### The exercise:
Without the pictures, output the lines of the material from the very first through the one that holds "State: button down".

### Dataset extract:
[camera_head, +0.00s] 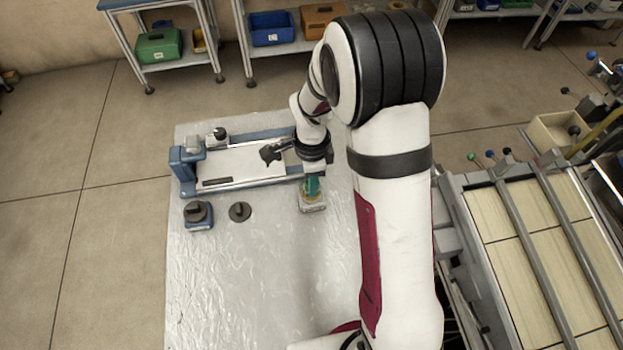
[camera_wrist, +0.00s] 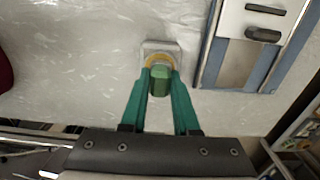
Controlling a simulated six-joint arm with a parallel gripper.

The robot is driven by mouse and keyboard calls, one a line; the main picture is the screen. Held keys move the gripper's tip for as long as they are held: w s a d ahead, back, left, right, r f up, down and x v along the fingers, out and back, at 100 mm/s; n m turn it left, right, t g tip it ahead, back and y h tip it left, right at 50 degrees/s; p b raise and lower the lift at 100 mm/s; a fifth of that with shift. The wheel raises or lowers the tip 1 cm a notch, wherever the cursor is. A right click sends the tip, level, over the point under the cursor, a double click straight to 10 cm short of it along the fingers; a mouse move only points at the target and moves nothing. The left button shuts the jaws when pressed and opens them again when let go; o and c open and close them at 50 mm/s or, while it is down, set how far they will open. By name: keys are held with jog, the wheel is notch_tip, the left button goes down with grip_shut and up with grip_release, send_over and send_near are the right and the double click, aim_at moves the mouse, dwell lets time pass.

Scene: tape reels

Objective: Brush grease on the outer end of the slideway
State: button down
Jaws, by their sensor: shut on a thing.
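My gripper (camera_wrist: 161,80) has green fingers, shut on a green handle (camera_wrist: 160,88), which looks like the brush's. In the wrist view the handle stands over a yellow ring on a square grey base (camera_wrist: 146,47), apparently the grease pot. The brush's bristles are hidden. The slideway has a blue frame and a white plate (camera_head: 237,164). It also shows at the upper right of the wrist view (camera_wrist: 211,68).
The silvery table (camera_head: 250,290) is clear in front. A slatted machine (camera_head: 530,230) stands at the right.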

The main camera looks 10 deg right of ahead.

### Response to the exercise:
[camera_head, +0.00s] 
[camera_wrist, +0.00s] 
Controlling a simulated six-joint arm with a parallel gripper.

The robot is driven by mouse and keyboard calls, one a line; the main picture is the screen. Held keys move the gripper's tip for as long as they are held: w s a d ahead, back, left, right, r f up, down and x v along the fingers, out and back, at 100 mm/s; n m turn it left, right, t g tip it ahead, back and y h tip it left, right at 50 degrees/s; p b raise and lower the lift at 100 mm/s; a fifth of that with shift. The wheel raises or lowers the tip 1 cm a notch, wherever the cursor is. A right click sends the tip, level, over the point under the cursor, a double click straight to 10 cm short of it along the fingers; a mouse move only points at the target and moves nothing. The left button shuts the jaws when pressed and opens them again when let go; o and c open and close them at 50 mm/s or, while it is down, set how far they will open. By name: keys are held with jog, the wheel is notch_tip, the left button goes down with grip_shut and up with grip_release, send_over and send_near are the right and the double click, aim_at moves the mouse, dwell lets time pass.

Scene: tape reels

Objective: Brush grease on the outer end of the slideway
State: button down

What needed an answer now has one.